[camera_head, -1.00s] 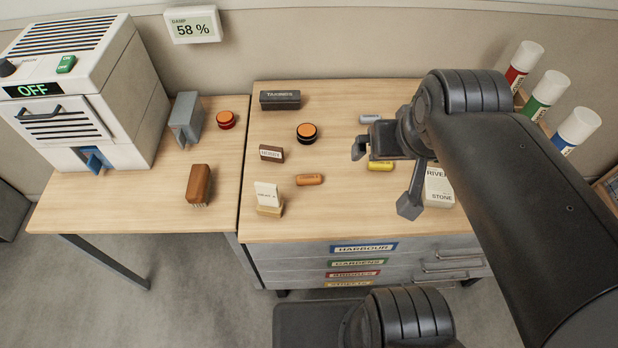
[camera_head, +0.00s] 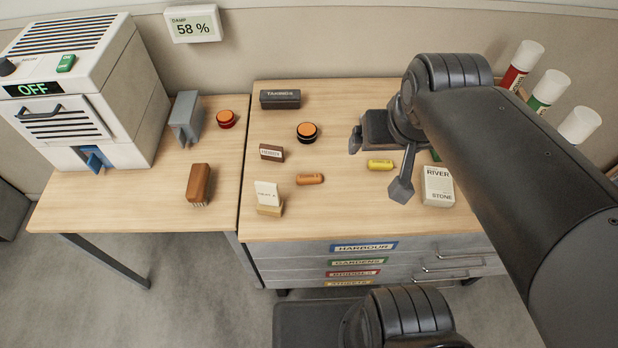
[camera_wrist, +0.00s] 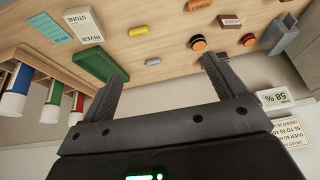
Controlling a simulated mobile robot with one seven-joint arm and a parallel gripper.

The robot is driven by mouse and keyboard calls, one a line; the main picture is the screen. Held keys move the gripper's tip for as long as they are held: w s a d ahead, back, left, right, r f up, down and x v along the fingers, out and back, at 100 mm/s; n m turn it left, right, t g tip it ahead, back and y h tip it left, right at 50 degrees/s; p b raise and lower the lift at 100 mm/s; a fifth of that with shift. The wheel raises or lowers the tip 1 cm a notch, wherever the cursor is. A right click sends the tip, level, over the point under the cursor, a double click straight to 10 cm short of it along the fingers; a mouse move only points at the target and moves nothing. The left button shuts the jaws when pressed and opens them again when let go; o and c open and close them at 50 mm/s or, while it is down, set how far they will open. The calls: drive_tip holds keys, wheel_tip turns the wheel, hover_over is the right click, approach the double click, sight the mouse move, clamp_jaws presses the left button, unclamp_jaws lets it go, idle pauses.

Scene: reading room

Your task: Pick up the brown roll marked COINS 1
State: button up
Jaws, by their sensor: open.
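A small orange-brown roll (camera_head: 310,179) lies on the right desk, left of my gripper; its marking is too small to read. It also shows at the top edge of the wrist view (camera_wrist: 199,5). A yellow roll (camera_head: 380,165) and a grey roll (camera_wrist: 152,62) lie nearer my gripper; the grey one is hidden in the head view. My gripper (camera_wrist: 125,42) is open and empty, held above the right part of the desk. Its fingers are apart from all the rolls.
A white River Stone box (camera_head: 438,186), a green block (camera_wrist: 102,66) and capped tubes (camera_head: 545,88) are on the right. An orange button (camera_head: 307,132), a Hobby block (camera_head: 271,152), a Trainings block (camera_head: 280,99) and a card in a wooden stand (camera_head: 268,198) surround the orange-brown roll.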

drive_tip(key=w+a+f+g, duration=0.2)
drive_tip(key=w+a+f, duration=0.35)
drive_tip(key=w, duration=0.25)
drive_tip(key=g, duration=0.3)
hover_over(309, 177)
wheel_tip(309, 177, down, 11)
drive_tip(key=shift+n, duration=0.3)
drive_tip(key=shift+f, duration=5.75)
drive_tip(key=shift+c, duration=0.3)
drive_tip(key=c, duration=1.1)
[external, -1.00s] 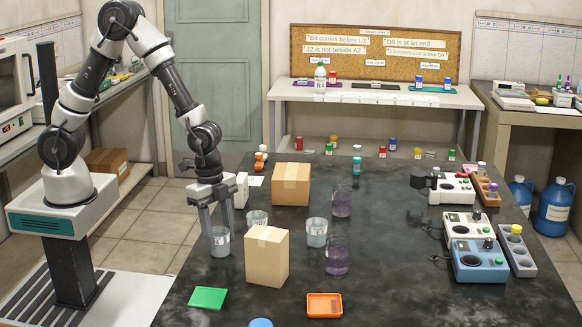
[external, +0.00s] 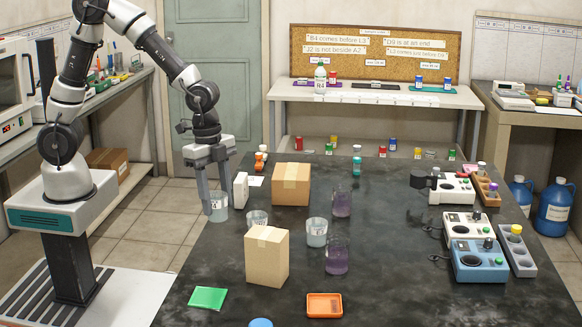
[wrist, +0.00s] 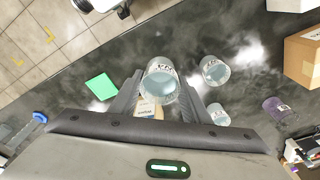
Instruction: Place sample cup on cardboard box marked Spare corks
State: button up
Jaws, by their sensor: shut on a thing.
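My gripper (external: 216,200) is shut on a clear labelled cup (external: 218,213) with pale liquid, upright at the table's left side. In the wrist view the cup (wrist: 161,83) sits between my fingers. Two cardboard boxes stand on the dark table: a taller one (external: 266,262) at the front, right of and nearer than the cup, and a lower one (external: 291,185) farther back. I cannot read a Spare corks marking on either. In the wrist view, the cup and my gripper partly hide a box with a label (wrist: 148,110).
Two similar cups (external: 257,218) (external: 317,232) and two purple-tinted beakers (external: 342,203) (external: 337,258) stand around the boxes. A white block (external: 241,190) is close beside my gripper. A green pad (external: 208,297) and an orange tray (external: 324,305) lie in front.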

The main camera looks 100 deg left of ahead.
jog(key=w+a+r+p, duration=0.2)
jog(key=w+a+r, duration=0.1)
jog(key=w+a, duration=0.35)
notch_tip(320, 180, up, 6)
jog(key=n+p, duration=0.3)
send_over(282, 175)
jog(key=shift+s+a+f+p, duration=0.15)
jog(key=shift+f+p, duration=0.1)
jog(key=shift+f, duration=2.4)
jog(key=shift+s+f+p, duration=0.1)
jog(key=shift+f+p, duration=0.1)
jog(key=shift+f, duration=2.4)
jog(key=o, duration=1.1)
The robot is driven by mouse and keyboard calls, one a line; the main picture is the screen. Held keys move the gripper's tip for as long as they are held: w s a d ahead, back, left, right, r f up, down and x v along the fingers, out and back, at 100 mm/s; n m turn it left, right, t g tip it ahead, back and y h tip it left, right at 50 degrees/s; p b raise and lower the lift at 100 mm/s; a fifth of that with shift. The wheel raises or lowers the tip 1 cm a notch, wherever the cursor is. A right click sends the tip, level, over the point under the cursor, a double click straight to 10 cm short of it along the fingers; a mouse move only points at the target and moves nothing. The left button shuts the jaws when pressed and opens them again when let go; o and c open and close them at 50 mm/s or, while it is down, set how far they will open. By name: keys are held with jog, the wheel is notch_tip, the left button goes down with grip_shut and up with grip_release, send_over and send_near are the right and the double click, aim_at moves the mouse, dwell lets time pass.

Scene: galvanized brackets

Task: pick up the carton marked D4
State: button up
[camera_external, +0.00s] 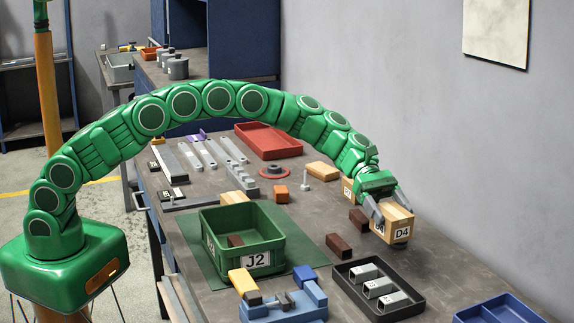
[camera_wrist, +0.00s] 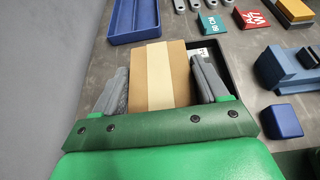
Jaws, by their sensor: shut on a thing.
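The carton marked D4 (camera_external: 402,232) is a small tan box with a white label on its front face. It is at the right side of the workbench, behind the black tray. My gripper (camera_external: 388,211) is shut on it, with a grey finger on either side. In the wrist view, the carton (camera_wrist: 147,77) shows its top with a pale tape strip, between the two fingers of my gripper (camera_wrist: 162,84). I cannot tell whether its underside touches the bench.
A black tray with metal brackets (camera_external: 350,274) stands close in front of the carton. A dark brown block (camera_external: 338,246) and another tan carton (camera_external: 348,190) are nearby. A green bin marked J2 (camera_external: 244,222) is to the left, and a blue tray (camera_external: 497,311) is at the front right.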

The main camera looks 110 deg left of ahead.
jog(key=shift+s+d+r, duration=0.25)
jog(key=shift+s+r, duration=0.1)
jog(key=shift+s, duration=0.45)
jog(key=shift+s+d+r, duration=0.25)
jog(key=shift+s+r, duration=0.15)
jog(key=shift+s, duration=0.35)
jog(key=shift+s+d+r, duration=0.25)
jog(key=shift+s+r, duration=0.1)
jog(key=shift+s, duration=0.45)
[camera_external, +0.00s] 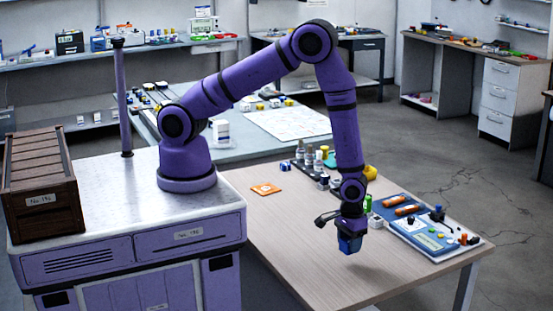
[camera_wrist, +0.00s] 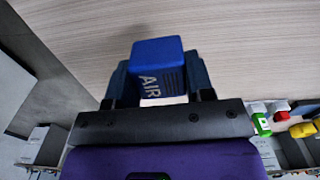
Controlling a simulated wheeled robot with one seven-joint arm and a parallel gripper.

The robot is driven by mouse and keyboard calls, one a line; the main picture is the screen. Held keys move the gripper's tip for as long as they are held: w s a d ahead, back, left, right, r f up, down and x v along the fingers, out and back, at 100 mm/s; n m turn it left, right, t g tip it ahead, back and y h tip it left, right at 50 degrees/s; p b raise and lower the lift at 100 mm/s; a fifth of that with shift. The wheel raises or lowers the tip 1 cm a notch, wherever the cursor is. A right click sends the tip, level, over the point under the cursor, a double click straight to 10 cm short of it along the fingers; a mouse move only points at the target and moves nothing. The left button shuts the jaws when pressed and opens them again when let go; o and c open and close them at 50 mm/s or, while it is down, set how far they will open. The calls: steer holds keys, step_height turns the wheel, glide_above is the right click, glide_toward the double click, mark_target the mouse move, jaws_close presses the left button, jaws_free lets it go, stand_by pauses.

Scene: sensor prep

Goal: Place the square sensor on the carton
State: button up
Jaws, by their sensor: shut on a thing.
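My gripper (camera_external: 350,234) is shut on a blue block-shaped sensor (camera_external: 349,245), held in the air over the wooden table. In the wrist view my gripper (camera_wrist: 160,82) has one finger on each side of the blue sensor (camera_wrist: 156,55), which bears the white letters AIR. The sensor's far side is hidden. No thing shows plainly as a carton. A brown slatted box (camera_external: 38,199) with a white label stands at the far left, on the white top beside my arm's base.
The table's front middle is clear. Shelves and benches stand behind.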

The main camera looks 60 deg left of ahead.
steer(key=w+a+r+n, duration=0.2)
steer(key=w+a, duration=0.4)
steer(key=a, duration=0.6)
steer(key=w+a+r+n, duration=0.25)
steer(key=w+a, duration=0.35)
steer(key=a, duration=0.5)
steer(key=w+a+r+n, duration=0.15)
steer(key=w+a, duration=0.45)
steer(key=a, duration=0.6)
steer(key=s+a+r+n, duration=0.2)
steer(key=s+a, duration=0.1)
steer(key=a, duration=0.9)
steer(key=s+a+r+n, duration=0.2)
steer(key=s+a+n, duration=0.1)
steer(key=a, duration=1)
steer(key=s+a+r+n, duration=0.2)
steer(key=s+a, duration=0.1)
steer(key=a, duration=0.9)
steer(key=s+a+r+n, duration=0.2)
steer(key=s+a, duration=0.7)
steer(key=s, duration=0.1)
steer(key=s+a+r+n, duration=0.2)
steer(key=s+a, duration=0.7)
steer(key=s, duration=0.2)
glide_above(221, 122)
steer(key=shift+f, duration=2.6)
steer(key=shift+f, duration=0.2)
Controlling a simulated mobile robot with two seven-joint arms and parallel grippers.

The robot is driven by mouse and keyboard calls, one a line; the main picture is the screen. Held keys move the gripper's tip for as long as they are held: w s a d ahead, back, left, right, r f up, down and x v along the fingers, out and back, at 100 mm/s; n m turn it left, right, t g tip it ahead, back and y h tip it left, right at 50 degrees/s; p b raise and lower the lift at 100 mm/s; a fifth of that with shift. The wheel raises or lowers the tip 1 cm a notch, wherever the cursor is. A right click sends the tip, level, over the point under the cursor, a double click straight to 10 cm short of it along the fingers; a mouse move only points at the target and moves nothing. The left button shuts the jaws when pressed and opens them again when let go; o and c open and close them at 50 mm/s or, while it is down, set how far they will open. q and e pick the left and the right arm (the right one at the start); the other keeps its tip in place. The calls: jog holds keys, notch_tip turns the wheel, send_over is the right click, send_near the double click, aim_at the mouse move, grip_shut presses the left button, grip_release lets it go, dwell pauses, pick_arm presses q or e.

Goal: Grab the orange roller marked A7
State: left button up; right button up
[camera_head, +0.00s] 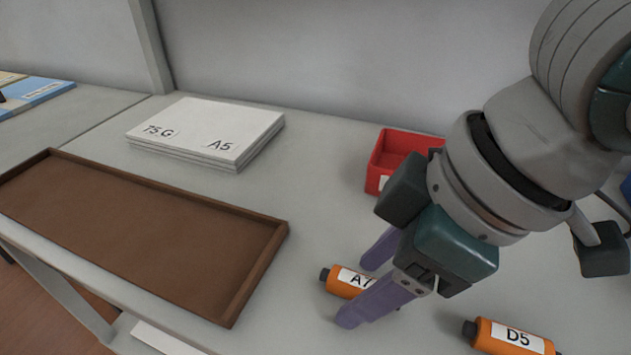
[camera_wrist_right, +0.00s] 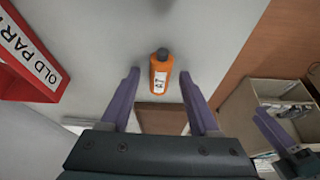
-=-=-
» **Aim**
Copy, from the material above, each line in which the string "Goal" occurs.

» **Full output**
Goal: Place the square sensor on the carton
Goal: Grab the orange roller marked A7

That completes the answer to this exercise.